● **COLLECTED DATA**:
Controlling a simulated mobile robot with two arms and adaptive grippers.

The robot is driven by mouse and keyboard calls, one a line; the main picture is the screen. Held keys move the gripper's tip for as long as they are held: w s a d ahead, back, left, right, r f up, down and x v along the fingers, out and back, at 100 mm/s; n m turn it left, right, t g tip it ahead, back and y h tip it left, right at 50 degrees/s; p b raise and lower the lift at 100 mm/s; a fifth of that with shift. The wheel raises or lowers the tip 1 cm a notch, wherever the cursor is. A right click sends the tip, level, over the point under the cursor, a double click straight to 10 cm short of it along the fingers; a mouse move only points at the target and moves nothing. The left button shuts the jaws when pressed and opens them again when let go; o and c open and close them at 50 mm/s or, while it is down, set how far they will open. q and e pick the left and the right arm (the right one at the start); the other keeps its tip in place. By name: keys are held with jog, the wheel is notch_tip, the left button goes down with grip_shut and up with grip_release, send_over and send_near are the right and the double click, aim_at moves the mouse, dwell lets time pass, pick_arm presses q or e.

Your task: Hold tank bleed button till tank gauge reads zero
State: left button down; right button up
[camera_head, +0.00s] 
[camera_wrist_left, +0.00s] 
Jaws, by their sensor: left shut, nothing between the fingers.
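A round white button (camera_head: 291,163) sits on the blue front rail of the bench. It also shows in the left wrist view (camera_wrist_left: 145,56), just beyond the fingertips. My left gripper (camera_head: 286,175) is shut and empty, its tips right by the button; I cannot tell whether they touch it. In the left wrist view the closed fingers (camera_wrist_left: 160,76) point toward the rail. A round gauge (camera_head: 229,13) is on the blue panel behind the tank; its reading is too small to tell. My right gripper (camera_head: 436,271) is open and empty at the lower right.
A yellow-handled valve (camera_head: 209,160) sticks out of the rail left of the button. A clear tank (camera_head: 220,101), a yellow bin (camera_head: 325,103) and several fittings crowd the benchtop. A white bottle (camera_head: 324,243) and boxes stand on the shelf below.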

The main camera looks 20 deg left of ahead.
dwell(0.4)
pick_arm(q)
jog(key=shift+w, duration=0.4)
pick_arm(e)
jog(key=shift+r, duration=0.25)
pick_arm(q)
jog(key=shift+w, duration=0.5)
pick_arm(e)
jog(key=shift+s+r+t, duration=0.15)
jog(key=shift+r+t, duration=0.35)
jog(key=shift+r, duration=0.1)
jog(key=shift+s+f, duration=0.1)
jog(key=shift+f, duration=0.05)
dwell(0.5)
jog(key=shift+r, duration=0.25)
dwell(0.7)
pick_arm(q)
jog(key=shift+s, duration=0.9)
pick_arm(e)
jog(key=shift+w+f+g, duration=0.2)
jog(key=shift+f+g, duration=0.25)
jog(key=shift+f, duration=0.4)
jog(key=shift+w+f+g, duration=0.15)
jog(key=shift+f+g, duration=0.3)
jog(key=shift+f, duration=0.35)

● **TO DO**: Reproduce every line of the material above exactly.

● **COMPLETED EXERCISE**:
Controlling a simulated mobile robot with two arms and adaptive grippers.

The robot is driven by mouse and keyboard calls, one a line; the main picture is the screen. Held keys move the gripper's tip for as long as they are held: w s a d ahead, back, left, right, r f up, down and x v along the fingers, out and back, at 100 mm/s; n m turn it left, right, t g tip it ahead, back and y h tip it left, right at 50 degrees/s; p b raise and lower the lift at 100 mm/s; a fifth of that with shift. The wheel raises or lowers the tip 1 cm a notch, wherever the cursor is. A right click sends the tip, level, over the point under the cursor, a double click straight to 10 cm short of it along the fingers; a mouse move only points at the target and moves nothing. The left button shuts the jaws when pressed and opens them again when let go; o and c open and close them at 50 mm/s or, while it is down, set how far they will open. q and e pick the left and the right arm (the right one at the start); the other keeps its tip in place. By name: keys are held with jog, the wheel is notch_tip, the left button goes down with grip_shut and up with grip_release, send_over and send_near are the right and the double click, aim_at moves the mouse, dwell lets time pass, pick_arm presses q or e.

Your task: Hold tank bleed button till tank gauge reads zero
State: left button down; right button up
[camera_head, +0.00s] 
[camera_wrist_left, +0.00s] 
Jaws, by their sensor: left shut, nothing between the fingers.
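A round white button (camera_head: 291,163) sits on the blue front rail of the bench. It also shows in the left wrist view (camera_wrist_left: 145,56), just beyond the fingertips. My left gripper (camera_head: 286,175) is shut and empty, its tips right by the button; I cannot tell whether they touch it. In the left wrist view the closed fingers (camera_wrist_left: 160,76) point toward the rail. A round gauge (camera_head: 229,13) is on the blue panel behind the tank; its reading is too small to tell. My right gripper (camera_head: 436,271) is open and empty at the lower right.
A yellow-handled valve (camera_head: 209,160) sticks out of the rail left of the button. A clear tank (camera_head: 220,101), a yellow bin (camera_head: 325,103) and several fittings crowd the benchtop. A white bottle (camera_head: 324,243) and boxes stand on the shelf below.

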The main camera looks 20 deg left of ahead.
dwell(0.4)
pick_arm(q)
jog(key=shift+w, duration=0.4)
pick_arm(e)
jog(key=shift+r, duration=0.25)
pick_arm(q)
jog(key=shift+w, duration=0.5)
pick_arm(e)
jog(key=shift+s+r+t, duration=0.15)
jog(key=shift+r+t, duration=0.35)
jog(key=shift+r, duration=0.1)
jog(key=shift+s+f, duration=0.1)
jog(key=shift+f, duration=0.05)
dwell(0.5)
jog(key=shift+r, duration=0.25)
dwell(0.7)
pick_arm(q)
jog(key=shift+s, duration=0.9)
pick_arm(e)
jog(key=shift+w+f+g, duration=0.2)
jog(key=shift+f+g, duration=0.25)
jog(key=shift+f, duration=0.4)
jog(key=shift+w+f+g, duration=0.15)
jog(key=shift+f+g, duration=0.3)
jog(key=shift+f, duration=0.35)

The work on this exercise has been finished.